Tener ordenada la biblioteca de casa, las novelas con las novelas, los ensayos, la divulgación científica, parece un deseo muy razonable. Pero en realidad no me queda claro que es lo que se gana. Lo que se pierde sí, tiempo, que es lo que cada vez resulta más escaso. Quizá en el tiempo de ordenar la biblioteca podría leer dos libros de los muchos que contiene. O escribir un capítulo de uno mío (hipotético).
El propio concepto de tener una biblioteca en casa es absurdo si lo piensas un poco. La nuestra, siendo modesta, ronda los 1000 libros. Se generó de la fusión de dos, cuando nos fuimos a vivir en pareja. La mía nació hacia los 12 años, cuando mi madre decidió que ya era mayor y compró unos muebles nuevos para lo que sería “mi cuarto”. Era un cuarto compartido con uno de mis hermanos, pero la mitad era “mío”. Las estanterías recién compradas estaban vacías, y mi madre me instó a que las rellenara con algunos libros que me gustasen de los que había en el salón. Y allí fueron a parar Nils Holgersson (que me había terminado a duras penas instado por mi padre), el billete de lotería de Graham Greene y algunas otras cosas para satisfacción del gafapasta wannabe que ya era entonces (y nunca he dejado de ser del todo). En casa de mis padres había una biblioteca que llenaba una pared del salón y la “mía” nación por gemación a partir de ella. Con ese origen, solo podía crecer y llenar una pared de nuestro salón de mayores.

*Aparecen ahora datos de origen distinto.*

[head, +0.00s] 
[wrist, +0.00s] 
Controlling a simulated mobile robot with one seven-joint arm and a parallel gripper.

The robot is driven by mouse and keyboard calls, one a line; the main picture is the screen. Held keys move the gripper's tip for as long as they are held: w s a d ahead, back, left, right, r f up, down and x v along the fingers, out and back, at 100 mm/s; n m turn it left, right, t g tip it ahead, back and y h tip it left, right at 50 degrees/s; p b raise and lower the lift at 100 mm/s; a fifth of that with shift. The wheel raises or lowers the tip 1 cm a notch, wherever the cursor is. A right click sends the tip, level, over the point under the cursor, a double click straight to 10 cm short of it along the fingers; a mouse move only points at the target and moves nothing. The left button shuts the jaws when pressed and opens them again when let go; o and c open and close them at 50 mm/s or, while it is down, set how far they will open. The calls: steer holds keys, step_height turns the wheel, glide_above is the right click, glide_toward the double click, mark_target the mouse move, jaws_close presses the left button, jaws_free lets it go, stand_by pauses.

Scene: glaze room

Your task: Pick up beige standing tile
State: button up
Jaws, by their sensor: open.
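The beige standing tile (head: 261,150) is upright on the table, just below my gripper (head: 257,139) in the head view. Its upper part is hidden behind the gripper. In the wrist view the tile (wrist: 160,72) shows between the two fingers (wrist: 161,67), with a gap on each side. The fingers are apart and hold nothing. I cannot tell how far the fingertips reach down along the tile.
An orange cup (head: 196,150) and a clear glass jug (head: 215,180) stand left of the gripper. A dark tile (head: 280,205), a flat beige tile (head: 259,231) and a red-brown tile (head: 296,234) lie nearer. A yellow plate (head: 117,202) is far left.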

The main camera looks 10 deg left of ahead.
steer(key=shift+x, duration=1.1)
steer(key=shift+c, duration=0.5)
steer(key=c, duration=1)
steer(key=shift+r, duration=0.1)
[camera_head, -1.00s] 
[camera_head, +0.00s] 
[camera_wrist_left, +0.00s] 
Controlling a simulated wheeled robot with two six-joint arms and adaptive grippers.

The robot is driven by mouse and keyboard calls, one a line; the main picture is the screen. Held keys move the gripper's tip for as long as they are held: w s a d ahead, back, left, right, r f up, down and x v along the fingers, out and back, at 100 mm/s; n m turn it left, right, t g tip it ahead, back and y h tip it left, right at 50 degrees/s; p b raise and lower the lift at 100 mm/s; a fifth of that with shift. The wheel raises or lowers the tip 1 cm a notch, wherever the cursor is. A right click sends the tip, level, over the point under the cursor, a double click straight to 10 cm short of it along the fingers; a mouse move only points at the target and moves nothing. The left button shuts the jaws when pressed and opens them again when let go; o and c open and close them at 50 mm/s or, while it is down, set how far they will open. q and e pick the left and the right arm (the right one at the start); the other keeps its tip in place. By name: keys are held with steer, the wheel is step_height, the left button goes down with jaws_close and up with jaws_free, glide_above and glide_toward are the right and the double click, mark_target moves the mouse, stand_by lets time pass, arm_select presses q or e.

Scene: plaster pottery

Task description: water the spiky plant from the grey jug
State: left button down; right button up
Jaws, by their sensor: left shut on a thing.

Con la muerte de mis padres mis hermanos y yo hemos enfrentado la tarea de deshacer esa pared llena de libros (en realidad varias paredes). Manuales de motocicletas que hace años que no existen, enciclopedias con conocimientos congelados de los años 1970, novelas en ediciones penosas que se deshojan en cuanto los abres. También libros centenarios de las cosas más variadas, manuales de carreas científicas de los 40 o estupendas ediciones de Círculo de Lectores, ese Netflix de los libros al que estuvo suscrita mi madre sus últimos años. Tras muchas horas de manosear libros, renuncias a llevarnos algunos y renuncias a nuestro espacio en casa por llevarnos otros, aún quedan unos cientos sin destino previsto.
Todo esto es un viaje emocional con un valor práctico nulo. Ninguno de esos libros va a ser leído. Y la idea de que los libros sean sólo un fetiche me resulta repugnante. No que sean además un fetiche, eso es inevitable (al menos para mi generación), pero si no es algo añadido a su contenido se vuelven pura impostura, como esos libros falsos que adornan las estanterías de las tiendas de muebles.
Dice María que la pared llena de libros es, además de un “marcador de clase”, un elemento educativo; hijos y nietos tienen ahí una declaración expresa sobre el valor del conocimiento, una incitación a la lectura y a la transgresión, cualquiera puede hojear un libro “de mayores” (lo que quiera que eso signifique en cada momento) cuando quiera. Es verdad que hojear libros más o menos al azar es un placer que no ofrecen otros formatos más modernos y compactos de la literatura y el conocimiento. Pero es un placer caro en metros cuadrados y en esfuerzo de quitar el polvo.
No tengo conclusión para todo este viaje sobre mi relación de amor odio con las bibliotecas domésticas de la clase media alta de mi generación; solo una, que no voy a dedicarle un minuto a fichar esos libros para jugar a que es una biblioteca de verdad. Aunque haya inteligencias artificiales que lo hagan muy fácil.